Problem to work on => Omit all pictures and transcribe only the lines in the entries below that run from the line with "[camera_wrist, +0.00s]" through the line with "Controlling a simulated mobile".
[Records provided start]
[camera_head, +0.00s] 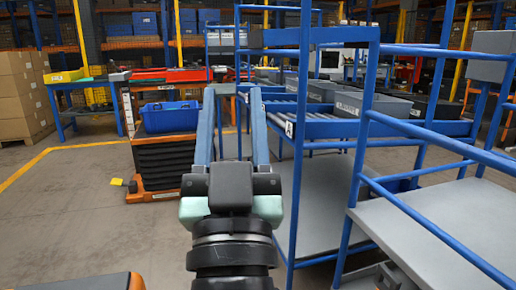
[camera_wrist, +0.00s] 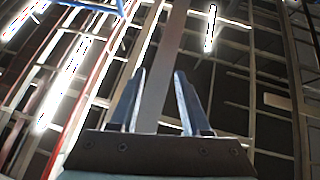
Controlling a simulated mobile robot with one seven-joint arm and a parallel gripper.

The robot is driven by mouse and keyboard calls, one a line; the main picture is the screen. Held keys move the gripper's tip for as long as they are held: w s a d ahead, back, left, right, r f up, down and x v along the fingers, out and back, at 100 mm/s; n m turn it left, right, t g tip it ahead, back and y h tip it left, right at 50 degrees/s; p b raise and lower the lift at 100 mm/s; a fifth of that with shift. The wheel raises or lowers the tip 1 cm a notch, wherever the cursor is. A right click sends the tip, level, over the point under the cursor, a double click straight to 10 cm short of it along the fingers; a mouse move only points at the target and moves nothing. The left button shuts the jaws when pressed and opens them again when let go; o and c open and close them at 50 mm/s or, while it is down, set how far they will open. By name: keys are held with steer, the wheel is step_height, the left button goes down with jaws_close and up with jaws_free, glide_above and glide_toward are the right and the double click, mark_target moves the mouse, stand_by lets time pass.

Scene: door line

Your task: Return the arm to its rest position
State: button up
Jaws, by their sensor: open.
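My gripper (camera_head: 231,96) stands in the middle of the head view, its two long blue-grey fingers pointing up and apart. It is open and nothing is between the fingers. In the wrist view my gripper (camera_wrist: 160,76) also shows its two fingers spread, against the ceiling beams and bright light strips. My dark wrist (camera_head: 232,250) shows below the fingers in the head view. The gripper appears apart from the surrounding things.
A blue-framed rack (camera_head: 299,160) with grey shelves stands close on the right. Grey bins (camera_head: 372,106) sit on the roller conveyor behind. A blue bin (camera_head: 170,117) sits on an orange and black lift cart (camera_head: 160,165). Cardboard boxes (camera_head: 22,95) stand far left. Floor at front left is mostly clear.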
[Records provided end]
[Records provided start]
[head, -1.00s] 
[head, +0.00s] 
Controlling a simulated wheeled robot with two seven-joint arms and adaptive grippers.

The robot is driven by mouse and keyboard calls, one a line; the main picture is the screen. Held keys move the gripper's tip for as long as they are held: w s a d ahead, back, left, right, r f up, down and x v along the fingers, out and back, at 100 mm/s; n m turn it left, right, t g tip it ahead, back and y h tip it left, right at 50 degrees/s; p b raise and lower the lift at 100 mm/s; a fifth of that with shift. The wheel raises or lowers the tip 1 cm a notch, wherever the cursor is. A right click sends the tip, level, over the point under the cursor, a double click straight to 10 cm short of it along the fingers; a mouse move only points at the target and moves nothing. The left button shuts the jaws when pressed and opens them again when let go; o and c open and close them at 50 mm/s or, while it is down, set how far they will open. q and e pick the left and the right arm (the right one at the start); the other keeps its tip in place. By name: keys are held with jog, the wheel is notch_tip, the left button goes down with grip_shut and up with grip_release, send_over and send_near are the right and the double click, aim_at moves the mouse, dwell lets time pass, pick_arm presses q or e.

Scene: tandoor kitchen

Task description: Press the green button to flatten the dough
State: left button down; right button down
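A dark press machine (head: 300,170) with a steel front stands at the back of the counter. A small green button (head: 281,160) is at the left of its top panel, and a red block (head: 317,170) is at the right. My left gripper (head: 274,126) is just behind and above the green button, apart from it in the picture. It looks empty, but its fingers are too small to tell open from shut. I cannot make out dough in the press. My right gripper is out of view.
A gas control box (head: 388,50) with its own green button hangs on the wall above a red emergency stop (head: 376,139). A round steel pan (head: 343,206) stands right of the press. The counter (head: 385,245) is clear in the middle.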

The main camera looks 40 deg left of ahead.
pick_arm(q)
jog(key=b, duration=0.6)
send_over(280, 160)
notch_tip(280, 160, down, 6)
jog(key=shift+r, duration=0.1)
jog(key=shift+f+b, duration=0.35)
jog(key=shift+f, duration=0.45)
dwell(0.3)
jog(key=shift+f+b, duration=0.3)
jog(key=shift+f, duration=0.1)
[Records provided end]
Written solution =>
[camera_wrist, +0.00s] 
Controlling a simulated mobile robot with one seven-joint arm and a parallel gripper.

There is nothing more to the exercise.